BEGIN Supplied entries

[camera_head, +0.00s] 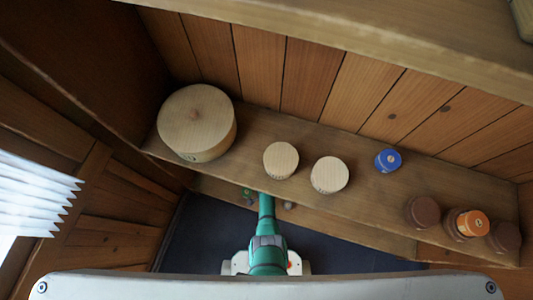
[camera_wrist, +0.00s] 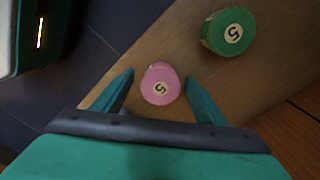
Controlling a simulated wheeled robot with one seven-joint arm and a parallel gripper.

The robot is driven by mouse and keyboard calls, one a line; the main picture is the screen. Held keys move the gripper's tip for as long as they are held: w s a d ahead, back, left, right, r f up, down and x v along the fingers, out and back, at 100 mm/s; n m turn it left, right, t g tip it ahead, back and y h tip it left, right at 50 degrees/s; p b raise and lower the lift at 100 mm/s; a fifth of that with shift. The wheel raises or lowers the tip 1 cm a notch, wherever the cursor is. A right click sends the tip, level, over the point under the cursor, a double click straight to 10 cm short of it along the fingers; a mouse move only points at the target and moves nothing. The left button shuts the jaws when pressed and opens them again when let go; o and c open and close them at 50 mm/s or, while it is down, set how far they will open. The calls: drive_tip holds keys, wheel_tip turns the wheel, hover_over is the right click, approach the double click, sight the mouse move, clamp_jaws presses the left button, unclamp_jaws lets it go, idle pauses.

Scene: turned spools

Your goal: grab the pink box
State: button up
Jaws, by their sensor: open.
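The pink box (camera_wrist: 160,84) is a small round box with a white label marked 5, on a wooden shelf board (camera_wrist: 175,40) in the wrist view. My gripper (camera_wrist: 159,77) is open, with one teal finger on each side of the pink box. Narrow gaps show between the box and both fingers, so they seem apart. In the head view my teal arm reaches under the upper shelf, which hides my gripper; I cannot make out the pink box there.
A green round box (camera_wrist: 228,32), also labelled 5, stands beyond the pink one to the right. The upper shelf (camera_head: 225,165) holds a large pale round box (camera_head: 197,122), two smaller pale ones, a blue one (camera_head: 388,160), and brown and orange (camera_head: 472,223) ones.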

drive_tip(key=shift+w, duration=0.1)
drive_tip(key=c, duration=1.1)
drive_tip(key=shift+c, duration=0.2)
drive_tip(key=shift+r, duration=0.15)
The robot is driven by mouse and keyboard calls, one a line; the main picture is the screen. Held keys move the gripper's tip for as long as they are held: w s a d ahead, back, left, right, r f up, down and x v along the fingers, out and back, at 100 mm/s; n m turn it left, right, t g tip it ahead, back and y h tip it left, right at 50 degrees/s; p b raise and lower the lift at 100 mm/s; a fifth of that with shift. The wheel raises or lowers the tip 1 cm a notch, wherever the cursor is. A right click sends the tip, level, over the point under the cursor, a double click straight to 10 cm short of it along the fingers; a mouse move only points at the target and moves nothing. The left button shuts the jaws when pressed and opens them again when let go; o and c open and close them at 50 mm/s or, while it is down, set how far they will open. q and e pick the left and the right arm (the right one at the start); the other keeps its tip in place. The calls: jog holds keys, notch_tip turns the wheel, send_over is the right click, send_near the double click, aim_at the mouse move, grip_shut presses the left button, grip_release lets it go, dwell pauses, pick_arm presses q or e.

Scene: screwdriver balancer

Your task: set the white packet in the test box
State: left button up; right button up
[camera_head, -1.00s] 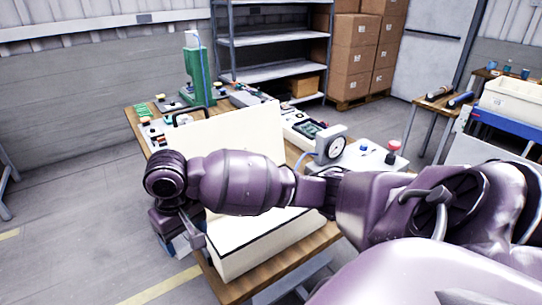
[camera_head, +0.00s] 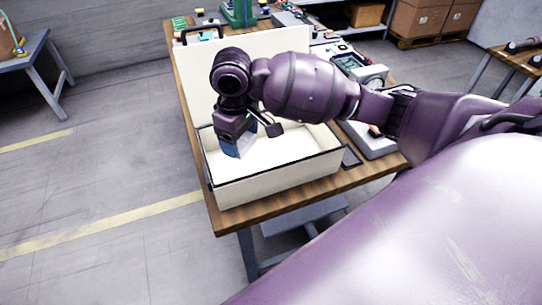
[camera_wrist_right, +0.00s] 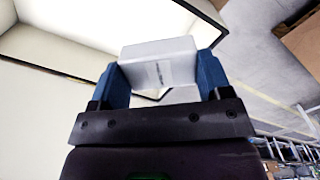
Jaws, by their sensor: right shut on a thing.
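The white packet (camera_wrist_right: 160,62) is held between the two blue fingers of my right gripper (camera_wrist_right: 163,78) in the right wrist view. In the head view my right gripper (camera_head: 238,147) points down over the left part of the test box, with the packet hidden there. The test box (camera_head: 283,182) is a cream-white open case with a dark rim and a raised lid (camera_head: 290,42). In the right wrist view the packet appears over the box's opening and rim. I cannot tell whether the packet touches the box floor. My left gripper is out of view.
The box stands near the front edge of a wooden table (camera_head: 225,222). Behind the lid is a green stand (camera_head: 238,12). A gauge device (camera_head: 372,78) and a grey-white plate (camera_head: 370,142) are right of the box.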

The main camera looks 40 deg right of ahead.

END Supplied entries

> _Problem description_: Give the data again exactly as written, with all pictures left out.

> _Exercise response_:
[camera_head, +0.00s] 
[camera_wrist, +0.00s] 
Controlling a simulated wheeled robot with one seven-joint arm and a parallel gripper.

The robot is driven by mouse and keyboard calls, one a line; the main picture is the screen. Held keys move the gripper's tip for as long as they are held: w s a d ahead, back, left, right, r f up, down and x v along the fingers, out and back, at 100 mm/s; n m turn it left, right, t g tip it ahead, back and y h tip it left, right at 50 degrees/s; p b raise and lower the lift at 100 mm/s; a fifth of that with shift. The wheel raises or lowers the tip 1 cm a notch, wherever the cursor is. A right click sends the tip, level, over the point under the cursor, a double click straight to 10 cm short of it along the fingers; a mouse move only points at the target and moves nothing. The left button shuts the jaws when pressed and opens them again when let go; o and c open and close them at 50 mm/s or, while it is down, set how far they will open. The calls: drive_tip holds keys, wheel_tip turns the wheel, hover_over is the right click, approach the double click, sight the mouse move, clamp_jaws presses the left button, unclamp_jaws lets it go, idle pauses.

Scene: turned spools

Your goal: grab the pink box
State: button up
Jaws, by their sensor: open.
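The pink box (camera_wrist: 160,84) is a small round box with a white label marked 5, on a wooden shelf board (camera_wrist: 175,40) in the wrist view. My gripper (camera_wrist: 159,77) is open, with one teal finger on each side of the pink box. Narrow gaps show between the box and both fingers, so they seem apart. In the head view my teal arm reaches under the upper shelf, which hides my gripper; I cannot make out the pink box there.
A green round box (camera_wrist: 228,32), also labelled 5, stands beyond the pink one to the right. The upper shelf (camera_head: 225,165) holds a large pale round box (camera_head: 197,122), two smaller pale ones, a blue one (camera_head: 388,160), and brown and orange (camera_head: 472,223) ones.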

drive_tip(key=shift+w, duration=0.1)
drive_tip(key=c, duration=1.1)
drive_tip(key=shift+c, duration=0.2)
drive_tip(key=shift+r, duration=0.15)
The robot is driven by mouse and keyboard calls, one a line; the main picture is the screen. Held keys move the gripper's tip for as long as they are held: w s a d ahead, back, left, right, r f up, down and x v along the fingers, out and back, at 100 mm/s; n m turn it left, right, t g tip it ahead, back and y h tip it left, right at 50 degrees/s; p b raise and lower the lift at 100 mm/s; a fifth of that with shift. The wheel raises or lowers the tip 1 cm a notch, wherever the cursor is. A right click sends the tip, level, over the point under the cursor, a double click straight to 10 cm short of it along the fingers; a mouse move only points at the target and moves nothing. The left button shuts the jaws when pressed and opens them again when let go; o and c open and close them at 50 mm/s or, while it is down, set how far they will open. q and e pick the left and the right arm (the right one at the start); the other keeps its tip in place. The calls: jog holds keys, notch_tip turns the wheel, send_over is the right click, send_near the double click, aim_at the mouse move, grip_shut presses the left button, grip_release lets it go, dwell pauses, pick_arm presses q or e.

Scene: screwdriver balancer

Your task: set the white packet in the test box
State: left button up; right button up
[camera_head, -1.00s] 
[camera_head, +0.00s] 
[camera_wrist_right, +0.00s] 
Jaws, by their sensor: right shut on a thing.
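The white packet (camera_wrist_right: 160,62) is held between the two blue fingers of my right gripper (camera_wrist_right: 163,78) in the right wrist view. In the head view my right gripper (camera_head: 238,147) points down over the left part of the test box, with the packet hidden there. The test box (camera_head: 283,182) is a cream-white open case with a dark rim and a raised lid (camera_head: 290,42). In the right wrist view the packet appears over the box's opening and rim. I cannot tell whether the packet touches the box floor. My left gripper is out of view.
The box stands near the front edge of a wooden table (camera_head: 225,222). Behind the lid is a green stand (camera_head: 238,12). A gauge device (camera_head: 372,78) and a grey-white plate (camera_head: 370,142) are right of the box.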

The main camera looks 40 deg right of ahead.

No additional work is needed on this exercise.